+++ Dataset records

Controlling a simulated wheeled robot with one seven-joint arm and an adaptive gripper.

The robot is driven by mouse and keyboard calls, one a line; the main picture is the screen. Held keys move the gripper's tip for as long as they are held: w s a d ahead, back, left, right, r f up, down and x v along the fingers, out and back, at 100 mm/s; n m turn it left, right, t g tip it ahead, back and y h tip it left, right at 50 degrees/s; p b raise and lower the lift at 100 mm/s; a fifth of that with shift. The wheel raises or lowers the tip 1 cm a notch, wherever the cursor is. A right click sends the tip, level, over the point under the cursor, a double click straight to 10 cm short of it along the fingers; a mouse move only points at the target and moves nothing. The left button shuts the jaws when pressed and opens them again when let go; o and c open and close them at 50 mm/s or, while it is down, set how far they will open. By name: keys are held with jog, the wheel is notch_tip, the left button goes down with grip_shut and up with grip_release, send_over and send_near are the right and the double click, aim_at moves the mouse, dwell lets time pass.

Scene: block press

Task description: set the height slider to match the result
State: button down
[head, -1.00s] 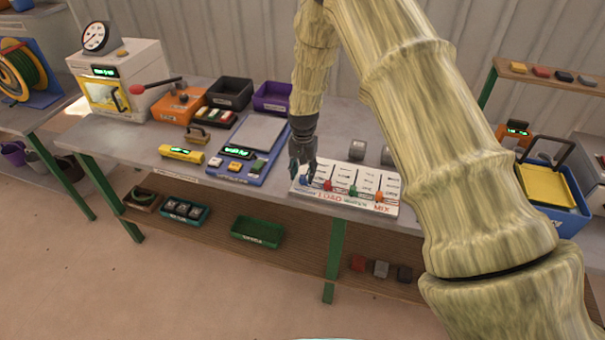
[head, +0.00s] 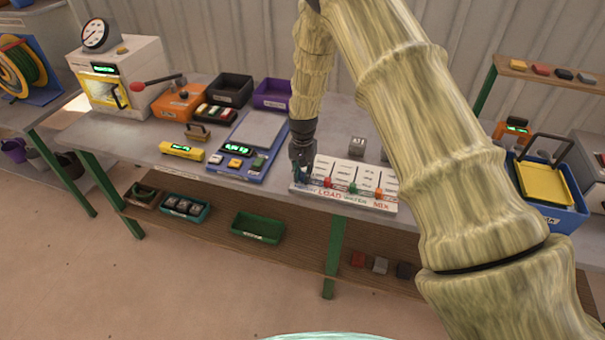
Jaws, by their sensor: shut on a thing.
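The white slider panel (head: 345,197) stands at the front edge of the bench, with several sliders side by side. Lettering along its front reads LOAD and MIX, with another small word between. A red knob (head: 327,182), a green knob (head: 352,188) and an orange knob (head: 378,193) show. My gripper (head: 302,174) points down over the panel's left end, at the leftmost slider. It is shut on that slider's knob, which the fingers mostly hide.
A grey block with dark marks (head: 357,146) stands behind the panel. My arm crosses the right side of the view and hides part of the bench. A yellow instrument (head: 182,152), black bin (head: 230,90) and purple bin (head: 272,94) are to the left.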

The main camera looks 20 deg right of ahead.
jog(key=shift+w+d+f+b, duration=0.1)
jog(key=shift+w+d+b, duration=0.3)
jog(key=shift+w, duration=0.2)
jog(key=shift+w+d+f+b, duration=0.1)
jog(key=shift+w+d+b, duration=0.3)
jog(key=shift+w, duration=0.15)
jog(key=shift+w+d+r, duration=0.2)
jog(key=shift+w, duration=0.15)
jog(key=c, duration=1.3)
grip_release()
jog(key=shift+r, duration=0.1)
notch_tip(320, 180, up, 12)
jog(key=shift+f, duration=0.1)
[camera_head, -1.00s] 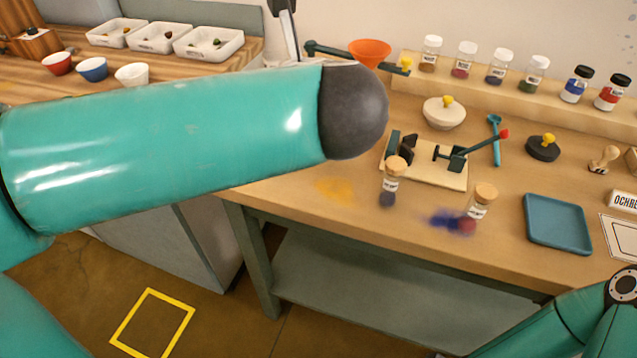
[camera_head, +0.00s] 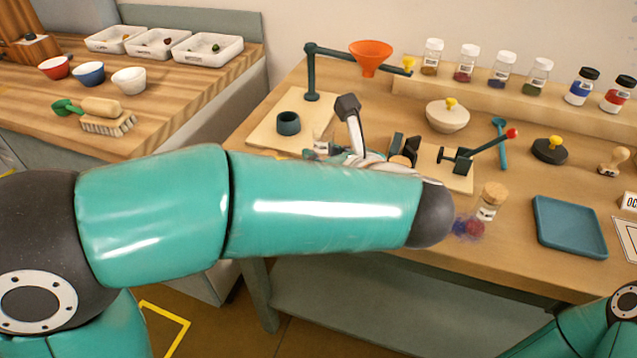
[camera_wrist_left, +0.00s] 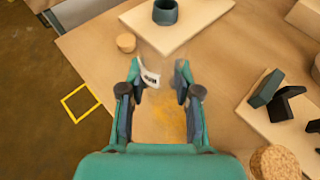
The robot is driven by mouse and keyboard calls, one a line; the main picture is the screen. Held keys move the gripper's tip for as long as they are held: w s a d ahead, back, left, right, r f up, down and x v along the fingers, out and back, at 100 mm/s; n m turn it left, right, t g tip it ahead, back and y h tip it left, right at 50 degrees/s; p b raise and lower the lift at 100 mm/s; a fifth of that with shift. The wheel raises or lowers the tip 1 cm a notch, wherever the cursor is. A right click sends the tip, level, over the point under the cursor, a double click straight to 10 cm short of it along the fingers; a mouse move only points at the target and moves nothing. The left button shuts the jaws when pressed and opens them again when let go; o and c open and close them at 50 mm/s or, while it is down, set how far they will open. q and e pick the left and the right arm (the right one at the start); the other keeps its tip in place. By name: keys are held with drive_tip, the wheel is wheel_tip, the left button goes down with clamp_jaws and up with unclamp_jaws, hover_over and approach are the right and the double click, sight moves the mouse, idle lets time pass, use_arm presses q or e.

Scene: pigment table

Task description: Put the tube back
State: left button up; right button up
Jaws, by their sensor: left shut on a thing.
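My left gripper (camera_head: 322,150) is over the table beside the pale board with the dark ring holder. The left wrist view shows its fingers (camera_wrist_left: 156,85) shut on a clear glass tube (camera_wrist_left: 160,62) with a white label. The tube's outline is faint. The dark ring holder (camera_head: 288,123) stands on its board just beyond the tube and also shows in the left wrist view (camera_wrist_left: 165,12). A corked vial (camera_head: 490,200) stands at right, by red and blue powder. My right gripper is out of view.
An orange funnel (camera_head: 371,56) hangs on an arm from the holder's post. Another cork top (camera_wrist_left: 275,163) is close to my gripper's right side. A press with a red-tipped lever (camera_head: 480,150) and a blue tray (camera_head: 570,227) stand right.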

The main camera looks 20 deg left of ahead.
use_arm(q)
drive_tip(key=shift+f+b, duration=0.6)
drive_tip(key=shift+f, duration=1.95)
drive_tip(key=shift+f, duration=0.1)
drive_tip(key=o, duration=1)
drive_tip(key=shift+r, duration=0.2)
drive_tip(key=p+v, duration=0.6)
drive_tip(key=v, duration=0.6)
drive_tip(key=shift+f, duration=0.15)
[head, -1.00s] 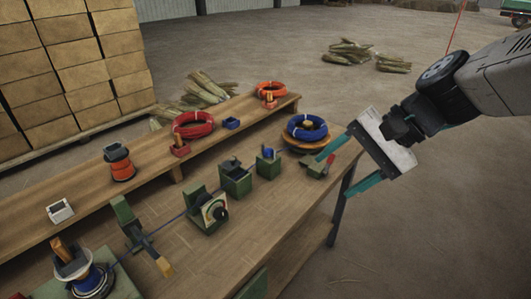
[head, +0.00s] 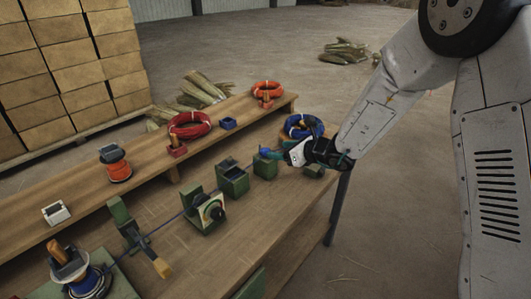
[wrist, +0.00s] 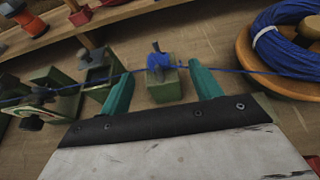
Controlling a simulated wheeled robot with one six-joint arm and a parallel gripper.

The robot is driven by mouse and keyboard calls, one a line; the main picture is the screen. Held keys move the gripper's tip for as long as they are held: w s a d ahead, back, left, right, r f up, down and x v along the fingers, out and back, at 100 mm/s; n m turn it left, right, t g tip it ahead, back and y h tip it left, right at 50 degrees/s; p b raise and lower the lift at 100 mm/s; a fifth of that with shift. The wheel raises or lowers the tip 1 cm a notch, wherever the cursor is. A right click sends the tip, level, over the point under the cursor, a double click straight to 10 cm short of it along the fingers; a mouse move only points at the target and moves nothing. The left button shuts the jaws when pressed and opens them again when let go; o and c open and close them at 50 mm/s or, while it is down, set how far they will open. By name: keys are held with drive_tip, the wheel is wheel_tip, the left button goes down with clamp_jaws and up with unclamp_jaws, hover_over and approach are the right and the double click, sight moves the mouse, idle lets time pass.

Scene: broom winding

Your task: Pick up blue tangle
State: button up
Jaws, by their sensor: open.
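The blue tangle (wrist: 158,61) is a small blue lump on a blue line, at the top of a green block (wrist: 164,88) on the bench. It also shows in the head view (head: 266,153), just left of my gripper and partly hidden. My gripper (wrist: 160,72) is open, with its teal fingers on either side of the tangle and block in the wrist view. Nothing is held. Whether the fingers touch the tangle cannot be told.
A blue coil (wrist: 292,42) lies on a round wooden stand (wrist: 246,55) at the right, its line running to the tangle. Green fixtures (head: 232,180) stand to the left along the line. A raised shelf (head: 140,165) with a red coil (head: 190,125) lies behind.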

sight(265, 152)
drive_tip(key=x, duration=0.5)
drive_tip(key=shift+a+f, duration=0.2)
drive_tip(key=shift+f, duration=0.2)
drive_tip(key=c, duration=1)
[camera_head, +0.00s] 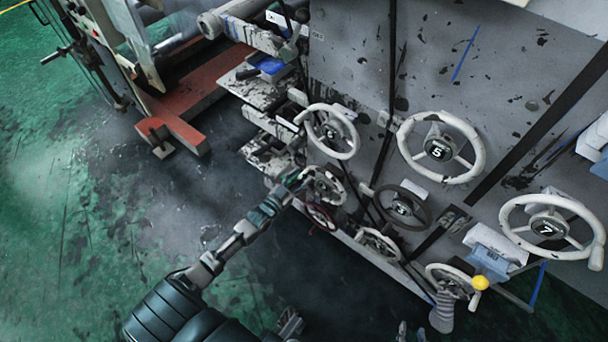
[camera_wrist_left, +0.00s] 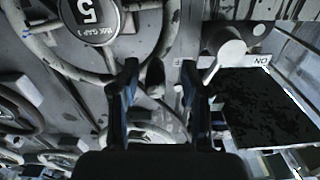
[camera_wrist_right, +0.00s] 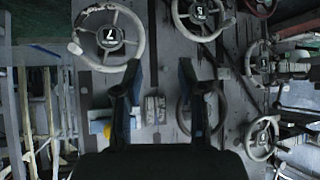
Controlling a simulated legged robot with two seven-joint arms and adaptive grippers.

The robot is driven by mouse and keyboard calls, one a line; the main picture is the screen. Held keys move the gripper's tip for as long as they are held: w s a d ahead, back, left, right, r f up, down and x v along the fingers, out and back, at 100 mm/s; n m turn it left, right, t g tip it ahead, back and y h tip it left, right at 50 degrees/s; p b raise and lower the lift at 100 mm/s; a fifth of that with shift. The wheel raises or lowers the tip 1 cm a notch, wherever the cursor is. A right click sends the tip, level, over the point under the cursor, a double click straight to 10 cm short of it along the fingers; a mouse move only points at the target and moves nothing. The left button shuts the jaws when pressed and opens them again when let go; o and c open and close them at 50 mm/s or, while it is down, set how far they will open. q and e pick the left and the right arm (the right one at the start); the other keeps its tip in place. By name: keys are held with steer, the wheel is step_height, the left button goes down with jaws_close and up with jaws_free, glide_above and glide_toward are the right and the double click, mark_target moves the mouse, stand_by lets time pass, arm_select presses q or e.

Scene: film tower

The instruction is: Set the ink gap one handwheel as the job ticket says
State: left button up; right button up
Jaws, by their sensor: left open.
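The ink gap one handwheel (camera_wrist_left: 88,22) is pale grey with a black hub reading 5 and, upside down, "INK GAP 1". In the head view this wheel (camera_head: 336,188) is partly hidden by my left gripper (camera_head: 299,181). In the left wrist view my left gripper (camera_wrist_left: 160,68) is open. Its fingers lie beside the wheel's rim. A small grey, dark-ended piece shows between the fingers; I cannot tell whether they touch it. My right gripper (camera_wrist_right: 160,70) is open and empty, pointing at the panel. I cannot make out a readable job ticket.
Other handwheels crowd the panel: a large pale one (camera_head: 438,149), one marked 7 (camera_head: 550,228), a dark one (camera_head: 402,208) and an upper left one (camera_head: 332,132). A yellow ball knob (camera_head: 480,283) sticks out at lower right. Open green floor (camera_head: 60,220) lies left.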

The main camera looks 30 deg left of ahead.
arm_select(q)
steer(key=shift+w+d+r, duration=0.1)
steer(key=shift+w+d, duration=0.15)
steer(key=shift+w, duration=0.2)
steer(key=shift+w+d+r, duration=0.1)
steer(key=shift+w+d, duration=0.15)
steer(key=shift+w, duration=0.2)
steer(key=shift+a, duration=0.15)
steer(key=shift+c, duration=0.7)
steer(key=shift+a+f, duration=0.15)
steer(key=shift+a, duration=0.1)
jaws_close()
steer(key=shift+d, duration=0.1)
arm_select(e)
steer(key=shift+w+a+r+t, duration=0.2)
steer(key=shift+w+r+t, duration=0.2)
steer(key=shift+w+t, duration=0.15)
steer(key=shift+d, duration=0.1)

++++++

Directions
Keep to the lines above from the line with "The main camera looks 20 deg left of ahead." to the line with "Controlling a simulated wheeled robot with one six-joint", and set down exactly those, inclusive, with nothing else and every picture left out.

In response
The main camera looks 20 deg left of ahead.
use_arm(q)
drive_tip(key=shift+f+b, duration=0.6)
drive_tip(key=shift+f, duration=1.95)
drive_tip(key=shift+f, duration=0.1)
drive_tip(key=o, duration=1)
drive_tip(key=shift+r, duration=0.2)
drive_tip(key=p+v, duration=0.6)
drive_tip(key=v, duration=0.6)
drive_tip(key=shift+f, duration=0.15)
[head, -1.00s] 
[head, +0.00s] 
[wrist, +0.00s] 
Controlling a simulated wheeled robot with one six-joint arm and a parallel gripper.

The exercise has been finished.